**What you are asked to do**
Below are records; work out how many of their lines contain "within" and give only that number.

**Material to process**

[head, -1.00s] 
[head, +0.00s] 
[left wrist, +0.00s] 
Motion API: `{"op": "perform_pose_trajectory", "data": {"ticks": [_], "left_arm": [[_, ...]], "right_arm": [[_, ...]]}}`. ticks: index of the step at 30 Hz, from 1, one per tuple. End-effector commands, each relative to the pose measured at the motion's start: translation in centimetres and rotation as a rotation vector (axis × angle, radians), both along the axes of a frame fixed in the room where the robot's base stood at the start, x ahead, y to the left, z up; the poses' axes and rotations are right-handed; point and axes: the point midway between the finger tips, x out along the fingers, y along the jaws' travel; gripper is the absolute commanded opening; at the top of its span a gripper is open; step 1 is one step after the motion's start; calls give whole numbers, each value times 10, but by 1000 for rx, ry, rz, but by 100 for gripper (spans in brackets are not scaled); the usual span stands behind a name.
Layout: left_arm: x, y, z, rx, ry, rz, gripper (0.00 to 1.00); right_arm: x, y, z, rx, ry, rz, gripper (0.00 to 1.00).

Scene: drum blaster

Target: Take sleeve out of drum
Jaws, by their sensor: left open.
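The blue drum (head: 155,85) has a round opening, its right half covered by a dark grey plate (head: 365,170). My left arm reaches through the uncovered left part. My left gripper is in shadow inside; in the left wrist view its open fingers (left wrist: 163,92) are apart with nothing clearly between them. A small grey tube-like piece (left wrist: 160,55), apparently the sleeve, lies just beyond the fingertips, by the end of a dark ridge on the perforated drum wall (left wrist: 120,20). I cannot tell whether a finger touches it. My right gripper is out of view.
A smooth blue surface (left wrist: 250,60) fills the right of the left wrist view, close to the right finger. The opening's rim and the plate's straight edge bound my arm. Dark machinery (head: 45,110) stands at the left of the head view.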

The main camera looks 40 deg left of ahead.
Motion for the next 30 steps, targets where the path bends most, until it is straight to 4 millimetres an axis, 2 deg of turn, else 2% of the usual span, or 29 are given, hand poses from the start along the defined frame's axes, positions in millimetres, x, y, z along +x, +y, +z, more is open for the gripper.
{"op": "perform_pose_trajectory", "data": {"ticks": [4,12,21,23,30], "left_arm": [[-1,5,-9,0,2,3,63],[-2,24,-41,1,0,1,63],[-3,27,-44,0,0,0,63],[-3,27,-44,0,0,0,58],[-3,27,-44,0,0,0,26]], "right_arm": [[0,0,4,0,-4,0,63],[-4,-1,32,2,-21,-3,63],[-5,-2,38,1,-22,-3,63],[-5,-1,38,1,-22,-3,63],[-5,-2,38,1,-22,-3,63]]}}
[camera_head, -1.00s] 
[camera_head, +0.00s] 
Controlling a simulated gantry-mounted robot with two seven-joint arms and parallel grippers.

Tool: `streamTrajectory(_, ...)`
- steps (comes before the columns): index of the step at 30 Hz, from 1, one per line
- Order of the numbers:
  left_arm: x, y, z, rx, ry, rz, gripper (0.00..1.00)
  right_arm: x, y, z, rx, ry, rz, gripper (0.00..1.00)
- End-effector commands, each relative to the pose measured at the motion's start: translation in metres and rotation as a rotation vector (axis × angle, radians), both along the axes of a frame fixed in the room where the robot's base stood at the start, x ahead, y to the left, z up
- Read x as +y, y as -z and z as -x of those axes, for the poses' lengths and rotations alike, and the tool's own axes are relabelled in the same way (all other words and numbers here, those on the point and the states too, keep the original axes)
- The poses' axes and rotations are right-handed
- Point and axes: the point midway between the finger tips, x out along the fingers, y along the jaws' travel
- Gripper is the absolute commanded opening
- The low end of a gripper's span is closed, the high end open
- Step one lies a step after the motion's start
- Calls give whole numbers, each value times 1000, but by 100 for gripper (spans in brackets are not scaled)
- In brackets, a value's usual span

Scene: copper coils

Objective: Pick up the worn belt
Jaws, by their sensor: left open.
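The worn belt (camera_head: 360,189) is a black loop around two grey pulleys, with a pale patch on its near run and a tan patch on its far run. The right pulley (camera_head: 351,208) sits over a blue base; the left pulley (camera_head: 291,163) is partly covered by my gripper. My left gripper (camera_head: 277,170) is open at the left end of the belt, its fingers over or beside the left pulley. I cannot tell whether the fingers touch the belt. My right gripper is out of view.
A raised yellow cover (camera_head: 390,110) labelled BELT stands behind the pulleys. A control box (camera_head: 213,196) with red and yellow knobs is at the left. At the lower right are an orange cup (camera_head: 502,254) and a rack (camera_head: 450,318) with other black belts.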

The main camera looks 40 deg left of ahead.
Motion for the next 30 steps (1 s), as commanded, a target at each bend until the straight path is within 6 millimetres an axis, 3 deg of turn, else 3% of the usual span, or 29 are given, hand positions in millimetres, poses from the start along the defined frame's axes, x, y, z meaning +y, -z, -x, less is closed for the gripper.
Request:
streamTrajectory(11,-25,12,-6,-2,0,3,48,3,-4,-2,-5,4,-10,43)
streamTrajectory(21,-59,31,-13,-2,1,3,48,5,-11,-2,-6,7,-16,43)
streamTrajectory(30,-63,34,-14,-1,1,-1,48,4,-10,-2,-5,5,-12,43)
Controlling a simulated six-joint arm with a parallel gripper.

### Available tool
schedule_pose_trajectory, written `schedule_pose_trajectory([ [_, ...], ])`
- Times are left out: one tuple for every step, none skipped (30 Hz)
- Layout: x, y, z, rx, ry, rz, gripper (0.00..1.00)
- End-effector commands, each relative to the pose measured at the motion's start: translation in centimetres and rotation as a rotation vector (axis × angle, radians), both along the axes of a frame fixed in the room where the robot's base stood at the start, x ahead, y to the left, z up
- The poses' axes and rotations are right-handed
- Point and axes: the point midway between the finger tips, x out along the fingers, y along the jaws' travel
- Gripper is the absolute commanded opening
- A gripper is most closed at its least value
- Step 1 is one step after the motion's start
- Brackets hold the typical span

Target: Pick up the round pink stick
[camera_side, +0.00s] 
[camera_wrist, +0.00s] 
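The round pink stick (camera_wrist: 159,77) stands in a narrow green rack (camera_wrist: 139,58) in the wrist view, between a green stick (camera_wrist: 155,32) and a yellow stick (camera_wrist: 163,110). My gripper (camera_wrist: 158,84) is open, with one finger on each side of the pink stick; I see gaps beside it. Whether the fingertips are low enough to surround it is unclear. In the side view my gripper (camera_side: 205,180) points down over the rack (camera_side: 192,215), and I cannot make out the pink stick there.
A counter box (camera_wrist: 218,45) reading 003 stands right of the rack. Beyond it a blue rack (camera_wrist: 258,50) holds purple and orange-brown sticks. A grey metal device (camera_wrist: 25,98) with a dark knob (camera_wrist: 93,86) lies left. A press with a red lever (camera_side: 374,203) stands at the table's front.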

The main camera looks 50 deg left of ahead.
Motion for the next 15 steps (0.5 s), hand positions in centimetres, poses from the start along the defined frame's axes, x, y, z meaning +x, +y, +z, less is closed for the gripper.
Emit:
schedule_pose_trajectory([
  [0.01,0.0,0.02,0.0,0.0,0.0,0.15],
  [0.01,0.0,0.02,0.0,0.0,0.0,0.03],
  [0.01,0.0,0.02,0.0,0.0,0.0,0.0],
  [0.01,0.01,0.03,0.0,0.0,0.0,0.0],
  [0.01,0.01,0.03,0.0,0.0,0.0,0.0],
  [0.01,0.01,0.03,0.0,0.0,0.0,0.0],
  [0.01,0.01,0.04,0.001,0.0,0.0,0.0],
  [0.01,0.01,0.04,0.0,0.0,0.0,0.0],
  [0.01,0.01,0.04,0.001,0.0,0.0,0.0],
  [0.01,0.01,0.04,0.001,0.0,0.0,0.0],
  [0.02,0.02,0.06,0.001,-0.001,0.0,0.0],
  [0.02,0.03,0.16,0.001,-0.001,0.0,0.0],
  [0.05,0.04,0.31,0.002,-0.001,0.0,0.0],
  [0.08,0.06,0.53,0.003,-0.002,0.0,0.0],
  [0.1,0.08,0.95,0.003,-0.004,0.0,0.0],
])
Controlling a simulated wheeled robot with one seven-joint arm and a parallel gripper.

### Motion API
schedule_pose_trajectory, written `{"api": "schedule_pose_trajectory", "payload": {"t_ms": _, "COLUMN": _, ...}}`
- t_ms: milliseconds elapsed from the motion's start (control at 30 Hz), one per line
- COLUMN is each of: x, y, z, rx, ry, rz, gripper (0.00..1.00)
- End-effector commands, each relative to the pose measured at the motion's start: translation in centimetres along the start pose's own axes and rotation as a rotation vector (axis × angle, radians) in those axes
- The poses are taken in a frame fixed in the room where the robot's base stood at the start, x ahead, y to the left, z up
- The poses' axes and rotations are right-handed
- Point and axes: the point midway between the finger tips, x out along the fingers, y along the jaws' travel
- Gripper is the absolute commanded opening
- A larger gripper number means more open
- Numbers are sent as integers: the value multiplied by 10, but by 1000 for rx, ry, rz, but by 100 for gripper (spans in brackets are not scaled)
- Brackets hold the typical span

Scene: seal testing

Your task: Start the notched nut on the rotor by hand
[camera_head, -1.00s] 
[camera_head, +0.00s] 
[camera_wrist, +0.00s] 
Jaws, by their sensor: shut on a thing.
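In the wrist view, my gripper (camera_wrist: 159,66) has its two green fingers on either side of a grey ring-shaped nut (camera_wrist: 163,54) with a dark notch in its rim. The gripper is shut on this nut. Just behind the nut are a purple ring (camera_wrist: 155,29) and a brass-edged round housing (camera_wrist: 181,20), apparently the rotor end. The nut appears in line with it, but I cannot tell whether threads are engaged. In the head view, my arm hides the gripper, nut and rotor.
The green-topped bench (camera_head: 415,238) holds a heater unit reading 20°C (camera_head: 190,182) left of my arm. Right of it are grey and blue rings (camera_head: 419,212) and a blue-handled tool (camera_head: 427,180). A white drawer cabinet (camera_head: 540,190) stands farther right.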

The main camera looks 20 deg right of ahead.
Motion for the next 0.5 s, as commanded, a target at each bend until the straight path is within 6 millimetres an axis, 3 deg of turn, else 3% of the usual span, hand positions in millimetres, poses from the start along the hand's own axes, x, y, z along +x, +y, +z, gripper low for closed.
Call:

**Task response**
2